__TASK PROMPT__. Below is a listing. Quote from it, exactly, the lines from the one containing "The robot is" down to the one containing "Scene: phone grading", both ends included, and nothing else.
──────── PROVIDED MATERIAL ────────
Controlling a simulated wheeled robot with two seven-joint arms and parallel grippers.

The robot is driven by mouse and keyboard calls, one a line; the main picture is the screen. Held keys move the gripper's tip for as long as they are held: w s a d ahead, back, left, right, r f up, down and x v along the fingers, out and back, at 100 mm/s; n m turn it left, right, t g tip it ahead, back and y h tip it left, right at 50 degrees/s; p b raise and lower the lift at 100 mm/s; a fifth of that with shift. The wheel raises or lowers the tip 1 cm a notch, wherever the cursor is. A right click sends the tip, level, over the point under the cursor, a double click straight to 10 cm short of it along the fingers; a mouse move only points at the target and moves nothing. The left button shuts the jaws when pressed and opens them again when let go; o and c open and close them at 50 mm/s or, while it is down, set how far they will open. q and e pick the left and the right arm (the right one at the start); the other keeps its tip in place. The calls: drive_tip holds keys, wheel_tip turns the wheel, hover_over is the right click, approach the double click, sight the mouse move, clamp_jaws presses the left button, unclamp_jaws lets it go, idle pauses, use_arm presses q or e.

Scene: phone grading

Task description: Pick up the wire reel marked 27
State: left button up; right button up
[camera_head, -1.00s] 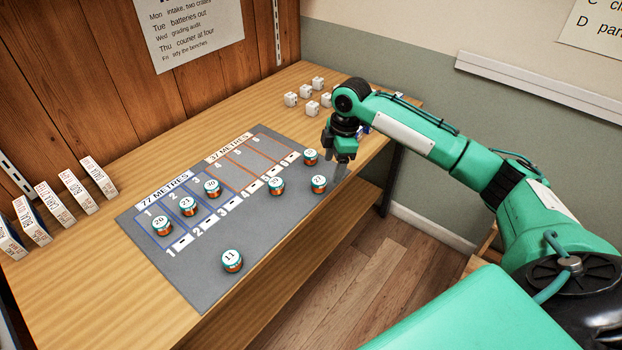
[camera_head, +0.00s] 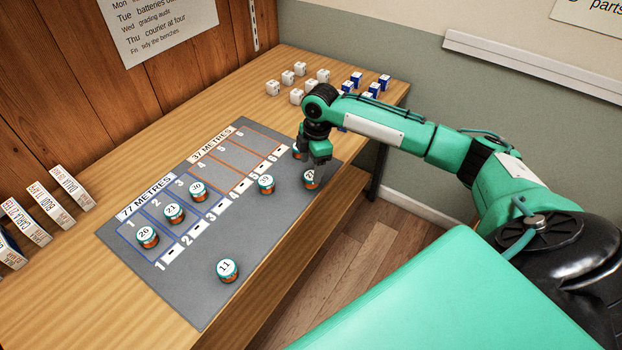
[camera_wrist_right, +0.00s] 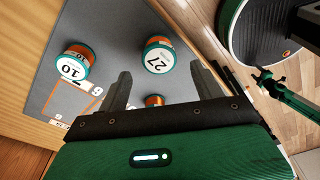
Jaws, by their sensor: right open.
────────
__ANSWER TO THE TASK__.
The robot is driven by mouse and keyboard calls, one a line; the main picture is the screen. Held keys move the gripper's tip for as long as they are held: w s a d ahead, back, left, right, r f up, down and x v along the fingers, out and back, at 100 mm/s; n m turn it left, right, t g tip it ahead, back and y h tip it left, right at 50 degrees/s; p b raise and lower the lift at 100 mm/s; a fifth of that with shift. The wheel raises or lowers the tip 1 cm a notch, wherever the cursor is. A right click sends the tip, level, over the point under the cursor, a double click straight to 10 cm short of it along the fingers; a mouse move only points at the target and moves nothing. The left button shuts the jaws when pressed and opens them again when let go; o and c open and close them at 50 mm/s or, while it is down, set how far they will open. q and e pick the left and the right arm (the right one at the start); the other keeps its tip in place. The calls: drive_tip holds keys, wheel_tip turns the wheel, hover_over is the right click, approach the double click, sight the mouse move, clamp_jaws presses the left button, unclamp_jaws lets it go, idle pauses, use_arm presses q or e.

Scene: phone grading

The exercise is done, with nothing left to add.